Worse, we’re now not just transferring wealth from young working adults, we’re transferring it from young children and a generation or two yet to come. Our deficits have exploded mainly because we have refused to reform our entitlement systems, which means we’re borrowing to pay for the entitlements we’re handing out now as well as eating up the contributions of younger adults. There is no possibility of honoring the commitments those young workers receive in exchange for this redistribution. It is very much a Ponzi scheme, and we may leave a series of generations holding the bag.
As a class, seniors have a serious fiscal advantage over their younger counterparts. If ever there was a moment for reform, the Pew Research poll shows that we’ve arrived at it now.
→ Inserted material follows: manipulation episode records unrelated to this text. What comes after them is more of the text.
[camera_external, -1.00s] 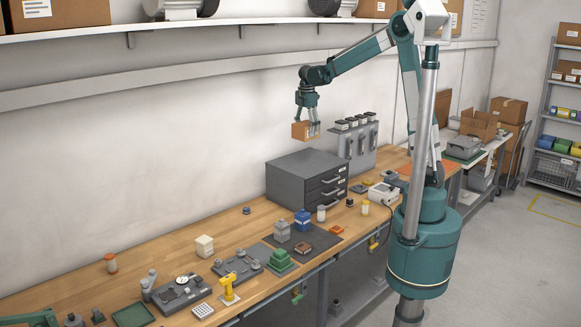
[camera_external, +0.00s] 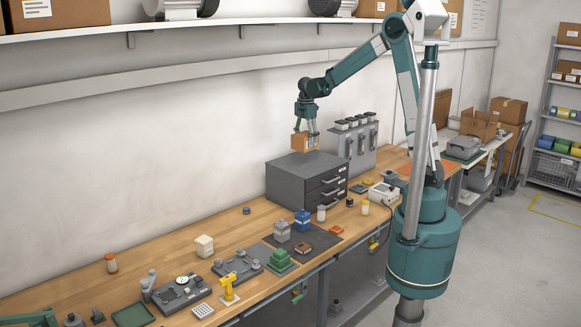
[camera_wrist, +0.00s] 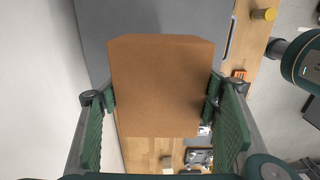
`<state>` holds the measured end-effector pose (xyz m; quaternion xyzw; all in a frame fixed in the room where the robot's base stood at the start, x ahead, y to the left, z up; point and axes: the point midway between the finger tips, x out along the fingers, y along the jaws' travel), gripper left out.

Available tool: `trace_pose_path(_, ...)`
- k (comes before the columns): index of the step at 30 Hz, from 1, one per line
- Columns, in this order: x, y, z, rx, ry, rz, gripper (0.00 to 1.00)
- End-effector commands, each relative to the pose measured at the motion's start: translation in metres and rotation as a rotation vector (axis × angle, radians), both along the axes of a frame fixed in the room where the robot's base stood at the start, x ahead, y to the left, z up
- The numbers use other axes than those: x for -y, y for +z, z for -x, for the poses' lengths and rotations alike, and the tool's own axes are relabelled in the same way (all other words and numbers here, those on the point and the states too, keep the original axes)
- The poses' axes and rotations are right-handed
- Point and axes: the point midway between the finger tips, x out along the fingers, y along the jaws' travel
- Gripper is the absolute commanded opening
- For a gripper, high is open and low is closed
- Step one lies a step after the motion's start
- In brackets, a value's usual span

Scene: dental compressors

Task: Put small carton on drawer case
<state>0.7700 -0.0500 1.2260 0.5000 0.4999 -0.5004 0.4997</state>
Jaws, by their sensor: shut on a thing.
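The small carton (camera_external: 303,142) is a brown cardboard box, held in my gripper (camera_external: 305,134). My gripper is shut on it, with a finger on each side. In the wrist view the carton (camera_wrist: 162,85) fills the middle, between the green finger pads of my gripper (camera_wrist: 165,120). The drawer case (camera_external: 300,168) is a dark grey cabinet with several drawers on the bench against the wall. The carton is above the case's top, close to it; I cannot tell whether they touch. The case's grey top (camera_wrist: 95,35) shows behind the carton in the wrist view.
A grey rack (camera_external: 357,145) with several dark-topped units stands right of the case. The wooden bench (camera_external: 235,222) has clear room left of the case. A shelf (camera_external: 180,28) runs along the wall above.

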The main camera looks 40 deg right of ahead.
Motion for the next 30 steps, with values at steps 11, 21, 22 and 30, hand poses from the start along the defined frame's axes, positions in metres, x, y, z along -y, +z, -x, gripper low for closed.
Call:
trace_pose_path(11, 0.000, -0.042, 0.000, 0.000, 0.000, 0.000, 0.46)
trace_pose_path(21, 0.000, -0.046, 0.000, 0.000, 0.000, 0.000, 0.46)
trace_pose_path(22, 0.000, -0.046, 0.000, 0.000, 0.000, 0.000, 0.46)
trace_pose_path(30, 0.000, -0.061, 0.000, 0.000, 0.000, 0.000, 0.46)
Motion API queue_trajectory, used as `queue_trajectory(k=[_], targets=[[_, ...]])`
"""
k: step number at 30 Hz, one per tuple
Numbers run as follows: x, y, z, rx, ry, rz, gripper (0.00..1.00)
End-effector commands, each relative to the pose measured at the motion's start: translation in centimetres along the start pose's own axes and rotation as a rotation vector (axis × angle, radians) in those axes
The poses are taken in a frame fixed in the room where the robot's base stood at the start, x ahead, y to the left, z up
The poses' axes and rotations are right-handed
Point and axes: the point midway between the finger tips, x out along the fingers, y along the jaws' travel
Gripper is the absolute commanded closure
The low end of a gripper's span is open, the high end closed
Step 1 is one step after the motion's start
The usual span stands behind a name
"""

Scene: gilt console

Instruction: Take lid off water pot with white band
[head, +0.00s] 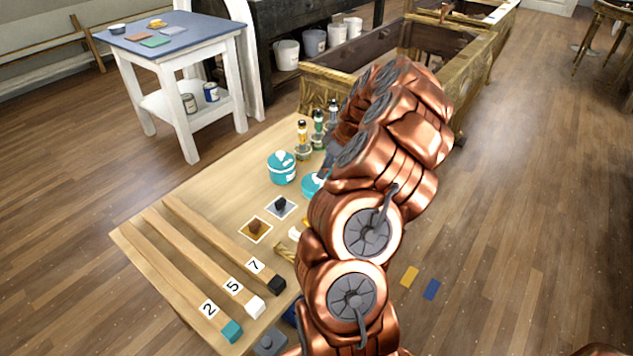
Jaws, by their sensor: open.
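A teal pot (282,174) stands on the wooden table, with a teal lid (276,158) on it. White shows on its side and top; I cannot tell clearly if it is a full band. A second teal pot (311,187) stands just to its right, partly hidden behind my copper arm. My arm rises over the right side of the table and bends away toward the back. My gripper does not show; it is hidden behind the arm links or out of frame.
Three sticks marked 2 (188,290), 5 (205,267) and 7 (220,244) lie at the front left. Several small bottles (302,139) stand behind the pots. Two square tiles (255,231) lie in front. A gilt console (318,89) stands behind the table.

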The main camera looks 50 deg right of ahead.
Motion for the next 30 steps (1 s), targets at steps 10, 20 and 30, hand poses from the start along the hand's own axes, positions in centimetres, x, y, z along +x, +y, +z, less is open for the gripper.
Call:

Update: A few people have responded by saying entitlements do not equal wealth transfers. Of course they do, at least as currently configured, because payments made today aren’t funding benefits for the contributors; they’re paying for benefits taken today by retirees. If we went to a “Chilean model,” as Herman Cain proposes, or even partial privatization, then the payments made by younger workers would count as their wealth. It wouldn’t go to supporting the accumulated wealth of retirees by letting them extend that wealth through supplemental payouts funded by the younger workers. I probably should have made that explanation more explicit, but frankly thought it was so obvious as to not need explanation.